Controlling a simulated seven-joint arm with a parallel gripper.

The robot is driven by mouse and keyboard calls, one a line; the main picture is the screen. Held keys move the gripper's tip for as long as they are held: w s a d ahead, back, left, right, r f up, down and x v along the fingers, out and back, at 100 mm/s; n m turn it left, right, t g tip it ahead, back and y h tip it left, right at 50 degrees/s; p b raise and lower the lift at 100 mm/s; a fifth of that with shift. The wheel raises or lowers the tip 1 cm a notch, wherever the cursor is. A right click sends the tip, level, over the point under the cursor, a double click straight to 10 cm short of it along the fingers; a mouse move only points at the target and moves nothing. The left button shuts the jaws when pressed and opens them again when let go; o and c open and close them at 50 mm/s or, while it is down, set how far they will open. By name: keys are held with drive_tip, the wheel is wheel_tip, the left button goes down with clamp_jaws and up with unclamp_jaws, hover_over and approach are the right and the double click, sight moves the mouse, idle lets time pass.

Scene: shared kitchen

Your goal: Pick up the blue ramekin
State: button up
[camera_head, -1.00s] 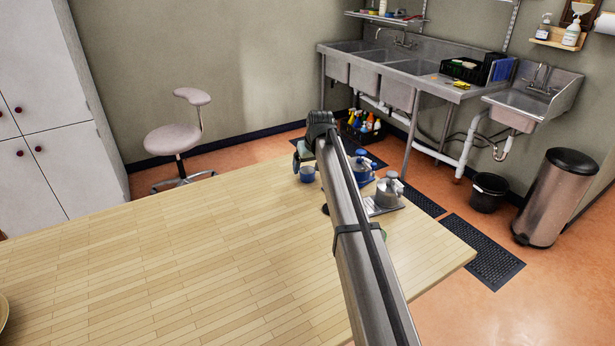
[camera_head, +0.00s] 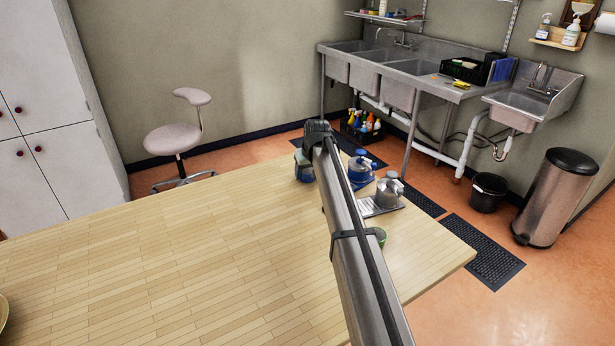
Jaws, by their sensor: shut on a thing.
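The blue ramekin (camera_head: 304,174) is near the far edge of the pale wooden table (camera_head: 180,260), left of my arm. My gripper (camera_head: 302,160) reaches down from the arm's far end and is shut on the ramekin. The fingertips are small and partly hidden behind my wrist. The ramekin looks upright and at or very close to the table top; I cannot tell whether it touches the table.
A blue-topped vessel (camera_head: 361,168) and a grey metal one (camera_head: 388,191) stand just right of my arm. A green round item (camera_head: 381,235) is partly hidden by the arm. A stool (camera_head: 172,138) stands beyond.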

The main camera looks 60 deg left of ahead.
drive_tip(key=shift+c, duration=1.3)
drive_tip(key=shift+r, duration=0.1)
------------------------------------------------------------------------
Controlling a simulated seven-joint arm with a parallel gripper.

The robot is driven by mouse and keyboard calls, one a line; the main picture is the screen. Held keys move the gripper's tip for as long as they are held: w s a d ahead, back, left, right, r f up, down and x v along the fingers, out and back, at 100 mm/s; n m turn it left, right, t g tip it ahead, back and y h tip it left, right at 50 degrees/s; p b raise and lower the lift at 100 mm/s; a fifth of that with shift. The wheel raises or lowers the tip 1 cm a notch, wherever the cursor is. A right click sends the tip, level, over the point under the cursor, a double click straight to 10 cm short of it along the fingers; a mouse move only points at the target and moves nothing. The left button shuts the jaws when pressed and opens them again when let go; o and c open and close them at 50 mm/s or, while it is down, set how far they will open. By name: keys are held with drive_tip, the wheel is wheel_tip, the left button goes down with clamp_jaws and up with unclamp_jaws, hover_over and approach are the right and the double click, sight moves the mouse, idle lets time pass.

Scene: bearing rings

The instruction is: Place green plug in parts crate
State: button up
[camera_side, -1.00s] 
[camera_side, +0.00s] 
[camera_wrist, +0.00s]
------------------------------------------------------------------------
TASK STATEMENT:
Reproduce exactly the section that begins with the line containing "Your goal: Pick up the blue ramekin" and ends with the line containing "[camera_head, +0.00s]". Both boundary lines belong in the copy, but pictures do not.

COMPLETED EXERCISE:
Your goal: Pick up the blue ramekin
State: button up
[camera_head, -1.00s] 
[camera_head, +0.00s] 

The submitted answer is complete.